The bottom line in philanthropy is impact. How do you know that all the work, effort, fundraising and programs an organisation might produce have tangibly made a difference to the people or communities they intend to support?
The co-founder and CEO of Boys to the Bush (BttB), Adam DeMamiel, doesn’t seem to sweat much on this issue. Within three weeks of his organisation establishing itself in Bathurst, NSW, his local team leader saved a teenage boy’s life after receiving an out-of-hours phone call. That saved boy is now working for the Boys to the Bush organisation, training up as a mentor and potential social worker.
This story is one of many Adam can reel off at a moment’s notice. BttB’s work is deceptively simple but can be literally life and death. It’s leaning in to offer mentoring, guidance and genuine practical support to youths who otherwise have bleak prospects and nobody else in their corner. When you’re talking about families where children are caged, or daughters are prostituted out, or parents are in jail for murder, this is the deep end of life. “What’s scary is the normality with which these kids talk about these things,” Adam said. He and his team look such children in the eye and offer an alternative, a life away from such horrors.
Mostly, BttB conveners simply convince the kids that they care. That can make all the difference. “The missing link in these kids’ lives are people like us who can connect with them,” Adam said. “A lot simply don’t have people in their lives to connect with, or their adults are unable to support them because of issues they have going on.”
Established in 2017, BttB has a strong foothold in New South Wales and is now spreading across Victoria, with support from the Newsboys Foundation. Before this year, roughly 2500 youths had exposure to BttB’s work, but expansion has accelerated and this year, 5000 kids will have been touched in some way. Adam says that includes community days and other such events, and points to a more essential figure: more than 1000 youths in BttB’s intensive programs, including one-on-one mentoring, accommodation and other committed support.
The support of the Newsboys Foundation has been central to the not for profit enterprise’s success and expansion. “Newsboys supported us with some funding, but it’s more been the introductions to other philanthropic organisations or corporate leaders,” Adam said. “Newsboys has provided great credibility for us because it has been around for such a long time and is so respected. Knowing Newsboys is on our team carries some weight when we go to talk to people.”
One of those organisations was the Gruppetto Fund, looking to expand its philanthropic support at Newsboys’ direction (see separate story). Chair Mark Duncan said BttB appealed as a partner right away. “They (BttB) do a lot of work with kids from the juvenile justice system and of the kids they work with, the reoffending rate is less than one per cent. For us, that’s just a remarkable stat and a remarkable bit of evidence that what they are doing is fantastic. It’s startling.

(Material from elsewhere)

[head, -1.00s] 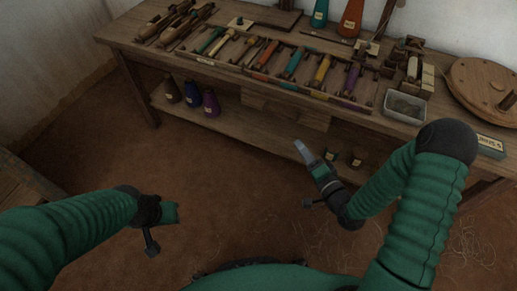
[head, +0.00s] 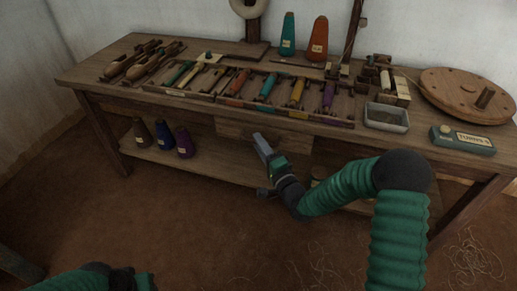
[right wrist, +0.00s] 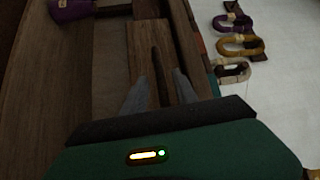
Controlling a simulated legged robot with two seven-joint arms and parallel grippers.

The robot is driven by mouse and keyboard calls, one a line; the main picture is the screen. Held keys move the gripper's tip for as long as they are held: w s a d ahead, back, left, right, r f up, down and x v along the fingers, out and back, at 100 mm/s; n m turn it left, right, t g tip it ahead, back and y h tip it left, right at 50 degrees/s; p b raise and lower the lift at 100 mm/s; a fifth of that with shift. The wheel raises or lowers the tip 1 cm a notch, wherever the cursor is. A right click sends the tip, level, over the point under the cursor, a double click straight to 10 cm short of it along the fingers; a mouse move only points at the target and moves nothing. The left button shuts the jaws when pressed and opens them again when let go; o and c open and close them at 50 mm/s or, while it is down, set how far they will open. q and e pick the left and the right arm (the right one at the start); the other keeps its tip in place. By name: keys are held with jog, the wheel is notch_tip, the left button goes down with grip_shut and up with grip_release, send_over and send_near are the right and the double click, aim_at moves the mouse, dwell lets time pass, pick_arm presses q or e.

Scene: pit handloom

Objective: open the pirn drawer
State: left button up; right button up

“Even though it’s a new relationship with Boys to the Bush, the money we provided has funded a good part of their start-up in Wangaratta so there is a direct line to where our money is being used, which we like to be able to see and celebrate.”
BttB has a deceptively knock-about community face which belies the rigour and deliberately strategic work going on in the background to ensure expansion and programs are sustainable. “There’s a lot of complexity to what we do in the background but the principle of Boys to the Bush is simple,” Adam explained. “What we do is connect. We work on the problem facing each child, not all the other stuff around it. Being involved with Newsboys and other charitable partners means we can do things our way, not rely on government and be subject to all its stipulations. When we establish ourselves in a new community, absolutely everything we do is with the kids’ best interests in mind because we know we can’t just fail, pack up and let a kid down for the thousandth time in their life.”
From humble, almost accidental beginnings when holiday camp discussions with troubled youths led Adam and co-founders Richard Leahy and Tim Sanson to realise these youths needed more constant, determined and considered support, BttB now has almost100 staff in six locations, with more on the way. Roughly a quarter of the organisation’s workforce identify as First Nation people, not by design, just by the nature of what is being attempted. A large cohort of boys helped are Indigenous youths from regional and rural backgrounds, making them statistically the worst for educational outcomes, employment, mental health and incarceration rates.
BttB has embraced Indigenous art, design, storytelling and culture wherever possible, for all participants, and continues to invest in education and training for staff along these lines just because it feels right that part of the journey for every BttB participant should be learning what country they’re on, what the local totems are and other such important knowledge.
Adam admits to still being emotionally affected when he realises how much some children have come to rely on him and his crew, even if they would never show it or say so.
The bottom line is that everybody needs belief and respect to thrive, including Adam. As he said, “I can see Newsboys’ belief in us and what we are doing and that they are here for the journey. That means a lot because the kids need us for the long haul.”